#### [Your goal]
Print the listing that follows, character for character.

#### [Supplied data]
****

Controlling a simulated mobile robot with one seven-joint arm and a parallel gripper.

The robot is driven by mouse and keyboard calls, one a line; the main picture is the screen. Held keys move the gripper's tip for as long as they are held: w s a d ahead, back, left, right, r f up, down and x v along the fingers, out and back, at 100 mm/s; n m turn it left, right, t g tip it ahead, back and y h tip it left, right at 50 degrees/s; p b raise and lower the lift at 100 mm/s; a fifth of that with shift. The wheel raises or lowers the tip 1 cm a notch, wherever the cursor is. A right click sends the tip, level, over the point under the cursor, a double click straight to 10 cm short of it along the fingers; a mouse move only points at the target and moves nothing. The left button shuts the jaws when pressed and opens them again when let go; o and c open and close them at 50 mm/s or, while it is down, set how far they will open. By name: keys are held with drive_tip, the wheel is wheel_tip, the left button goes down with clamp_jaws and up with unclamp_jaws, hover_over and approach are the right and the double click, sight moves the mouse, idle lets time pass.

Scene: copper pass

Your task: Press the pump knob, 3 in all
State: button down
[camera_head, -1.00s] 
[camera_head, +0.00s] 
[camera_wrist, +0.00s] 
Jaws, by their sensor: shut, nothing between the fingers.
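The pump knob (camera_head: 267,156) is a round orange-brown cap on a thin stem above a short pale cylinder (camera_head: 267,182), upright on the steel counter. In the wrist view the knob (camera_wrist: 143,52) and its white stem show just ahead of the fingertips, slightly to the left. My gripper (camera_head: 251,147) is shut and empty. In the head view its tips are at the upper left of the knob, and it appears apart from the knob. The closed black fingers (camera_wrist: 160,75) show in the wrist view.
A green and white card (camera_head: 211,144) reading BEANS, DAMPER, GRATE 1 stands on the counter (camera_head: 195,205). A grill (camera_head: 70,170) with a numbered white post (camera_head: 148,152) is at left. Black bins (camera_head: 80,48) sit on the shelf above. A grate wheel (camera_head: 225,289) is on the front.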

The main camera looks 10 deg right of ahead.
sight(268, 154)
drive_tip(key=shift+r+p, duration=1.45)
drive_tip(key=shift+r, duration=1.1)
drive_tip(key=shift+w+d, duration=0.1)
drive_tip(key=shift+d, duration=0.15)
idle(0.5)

****

#### [Correct output]
Controlling a simulated mobile robot with one seven-joint arm and a parallel gripper.

The robot is driven by mouse and keyboard calls, one a line; the main picture is the screen. Held keys move the gripper's tip for as long as they are held: w s a d ahead, back, left, right, r f up, down and x v along the fingers, out and back, at 100 mm/s; n m turn it left, right, t g tip it ahead, back and y h tip it left, right at 50 degrees/s; p b raise and lower the lift at 100 mm/s; a fifth of that with shift. The wheel raises or lowers the tip 1 cm a notch, wherever the cursor is. A right click sends the tip, level, over the point under the cursor, a double click straight to 10 cm short of it along the fingers; a mouse move only points at the target and moves nothing. The left button shuts the jaws when pressed and opens them again when let go; o and c open and close them at 50 mm/s or, while it is down, set how far they will open. By name: keys are held with drive_tip, the wheel is wheel_tip, the left button goes down with clamp_jaws and up with unclamp_jaws, hover_over and approach are the right and the double click, sight moves the mouse, idle lets time pass.

Scene: copper pass

Your task: Press the pump knob, 3 in all
State: button down
[camera_head, -1.00s] 
[camera_head, +0.00s] 
[camera_wrist, +0.00s] 
Jaws, by their sensor: shut, nothing between the fingers.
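The pump knob (camera_head: 267,156) is a round orange-brown cap on a thin stem above a short pale cylinder (camera_head: 267,182), upright on the steel counter. In the wrist view the knob (camera_wrist: 143,52) and its white stem show just ahead of the fingertips, slightly to the left. My gripper (camera_head: 251,147) is shut and empty. In the head view its tips are at the upper left of the knob, and it appears apart from the knob. The closed black fingers (camera_wrist: 160,75) show in the wrist view.
A green and white card (camera_head: 211,144) reading BEANS, DAMPER, GRATE 1 stands on the counter (camera_head: 195,205). A grill (camera_head: 70,170) with a numbered white post (camera_head: 148,152) is at left. Black bins (camera_head: 80,48) sit on the shelf above. A grate wheel (camera_head: 225,289) is on the front.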

The main camera looks 10 deg right of ahead.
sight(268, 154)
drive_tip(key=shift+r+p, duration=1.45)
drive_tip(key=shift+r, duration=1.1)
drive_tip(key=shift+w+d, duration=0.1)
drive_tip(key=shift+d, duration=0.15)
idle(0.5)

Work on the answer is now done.